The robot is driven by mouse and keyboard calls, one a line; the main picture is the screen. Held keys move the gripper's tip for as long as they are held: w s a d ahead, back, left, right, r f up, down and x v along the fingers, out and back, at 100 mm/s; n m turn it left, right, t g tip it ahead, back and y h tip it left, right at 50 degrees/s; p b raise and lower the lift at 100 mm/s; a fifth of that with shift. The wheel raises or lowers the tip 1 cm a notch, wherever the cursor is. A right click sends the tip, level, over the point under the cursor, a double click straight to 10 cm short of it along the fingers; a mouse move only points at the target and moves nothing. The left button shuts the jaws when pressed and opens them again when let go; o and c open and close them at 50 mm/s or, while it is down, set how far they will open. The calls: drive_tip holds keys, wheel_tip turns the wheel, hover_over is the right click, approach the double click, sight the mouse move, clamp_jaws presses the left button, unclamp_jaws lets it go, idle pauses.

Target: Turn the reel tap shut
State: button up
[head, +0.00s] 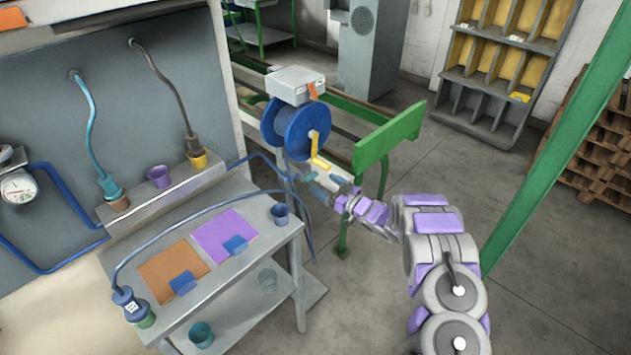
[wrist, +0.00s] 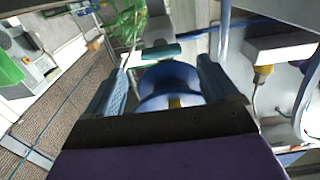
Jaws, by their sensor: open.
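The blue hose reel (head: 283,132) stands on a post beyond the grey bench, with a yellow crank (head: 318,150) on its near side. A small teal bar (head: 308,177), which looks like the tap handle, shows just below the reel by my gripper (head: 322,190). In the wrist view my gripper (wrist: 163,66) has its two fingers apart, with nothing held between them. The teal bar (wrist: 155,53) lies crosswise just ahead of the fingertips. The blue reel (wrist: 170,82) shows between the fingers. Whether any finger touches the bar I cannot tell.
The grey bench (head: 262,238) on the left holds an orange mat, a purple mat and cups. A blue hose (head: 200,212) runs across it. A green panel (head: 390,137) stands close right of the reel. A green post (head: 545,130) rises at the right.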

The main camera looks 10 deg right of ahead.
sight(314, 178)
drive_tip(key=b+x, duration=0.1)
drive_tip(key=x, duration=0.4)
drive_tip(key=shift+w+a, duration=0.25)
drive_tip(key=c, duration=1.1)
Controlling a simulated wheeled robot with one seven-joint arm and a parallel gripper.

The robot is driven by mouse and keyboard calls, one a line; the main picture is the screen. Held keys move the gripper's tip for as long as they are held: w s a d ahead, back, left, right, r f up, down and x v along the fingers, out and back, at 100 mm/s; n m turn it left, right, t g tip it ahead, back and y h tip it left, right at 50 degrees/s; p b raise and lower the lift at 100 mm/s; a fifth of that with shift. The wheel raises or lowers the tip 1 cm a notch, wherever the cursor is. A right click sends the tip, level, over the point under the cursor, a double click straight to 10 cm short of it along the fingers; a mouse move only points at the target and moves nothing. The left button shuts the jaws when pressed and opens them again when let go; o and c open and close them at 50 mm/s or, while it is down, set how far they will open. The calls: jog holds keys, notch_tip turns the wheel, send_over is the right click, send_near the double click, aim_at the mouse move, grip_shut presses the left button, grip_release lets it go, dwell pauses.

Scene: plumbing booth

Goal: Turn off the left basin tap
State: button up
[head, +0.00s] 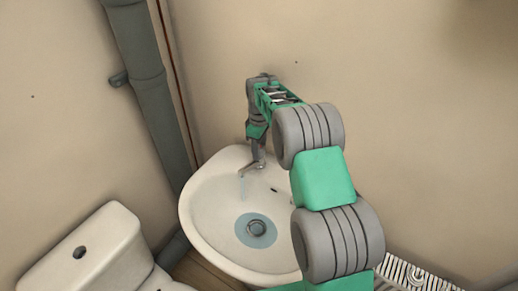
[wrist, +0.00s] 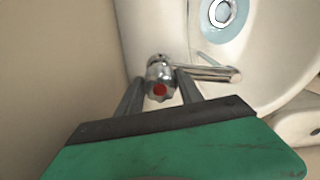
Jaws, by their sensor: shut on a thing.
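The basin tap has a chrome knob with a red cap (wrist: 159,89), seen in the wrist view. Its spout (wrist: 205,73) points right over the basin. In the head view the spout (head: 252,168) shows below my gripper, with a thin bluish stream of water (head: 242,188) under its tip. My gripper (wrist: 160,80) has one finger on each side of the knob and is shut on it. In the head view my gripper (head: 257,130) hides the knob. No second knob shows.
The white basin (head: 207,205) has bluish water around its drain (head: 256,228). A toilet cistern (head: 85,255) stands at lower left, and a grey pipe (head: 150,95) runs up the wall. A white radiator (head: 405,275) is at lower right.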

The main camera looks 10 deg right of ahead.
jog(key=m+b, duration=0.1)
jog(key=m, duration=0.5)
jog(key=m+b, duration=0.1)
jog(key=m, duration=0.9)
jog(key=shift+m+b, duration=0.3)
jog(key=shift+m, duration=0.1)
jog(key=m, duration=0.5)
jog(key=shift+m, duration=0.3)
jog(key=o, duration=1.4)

* * *

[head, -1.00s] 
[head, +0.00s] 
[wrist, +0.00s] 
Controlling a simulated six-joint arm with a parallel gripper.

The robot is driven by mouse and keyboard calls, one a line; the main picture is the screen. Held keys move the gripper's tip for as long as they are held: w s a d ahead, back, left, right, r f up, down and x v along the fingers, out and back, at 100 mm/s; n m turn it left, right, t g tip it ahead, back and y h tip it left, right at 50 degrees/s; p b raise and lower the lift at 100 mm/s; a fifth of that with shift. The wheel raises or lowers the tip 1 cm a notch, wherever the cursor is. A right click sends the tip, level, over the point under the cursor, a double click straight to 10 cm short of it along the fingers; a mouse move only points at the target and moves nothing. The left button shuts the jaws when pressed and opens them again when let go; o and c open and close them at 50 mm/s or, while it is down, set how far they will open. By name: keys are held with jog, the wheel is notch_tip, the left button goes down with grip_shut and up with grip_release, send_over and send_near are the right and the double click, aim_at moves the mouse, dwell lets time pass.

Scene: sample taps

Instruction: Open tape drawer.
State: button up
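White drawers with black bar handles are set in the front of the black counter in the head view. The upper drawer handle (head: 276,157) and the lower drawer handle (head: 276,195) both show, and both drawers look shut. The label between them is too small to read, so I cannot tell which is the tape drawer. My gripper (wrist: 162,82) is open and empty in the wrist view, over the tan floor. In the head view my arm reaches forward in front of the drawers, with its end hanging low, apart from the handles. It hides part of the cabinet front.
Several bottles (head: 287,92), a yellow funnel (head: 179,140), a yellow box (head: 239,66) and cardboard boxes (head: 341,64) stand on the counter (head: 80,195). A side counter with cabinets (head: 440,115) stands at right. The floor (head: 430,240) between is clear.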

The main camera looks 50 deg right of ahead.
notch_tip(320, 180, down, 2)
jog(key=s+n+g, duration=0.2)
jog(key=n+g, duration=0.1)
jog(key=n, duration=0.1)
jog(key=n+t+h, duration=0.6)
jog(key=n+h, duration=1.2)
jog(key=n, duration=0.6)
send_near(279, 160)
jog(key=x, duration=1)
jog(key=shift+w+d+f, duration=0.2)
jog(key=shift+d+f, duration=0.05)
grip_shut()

STATED EXERCISE:
Check each line of the data above for the string "parallel" and report only how many lines have it.

TASK RESPONSE:
2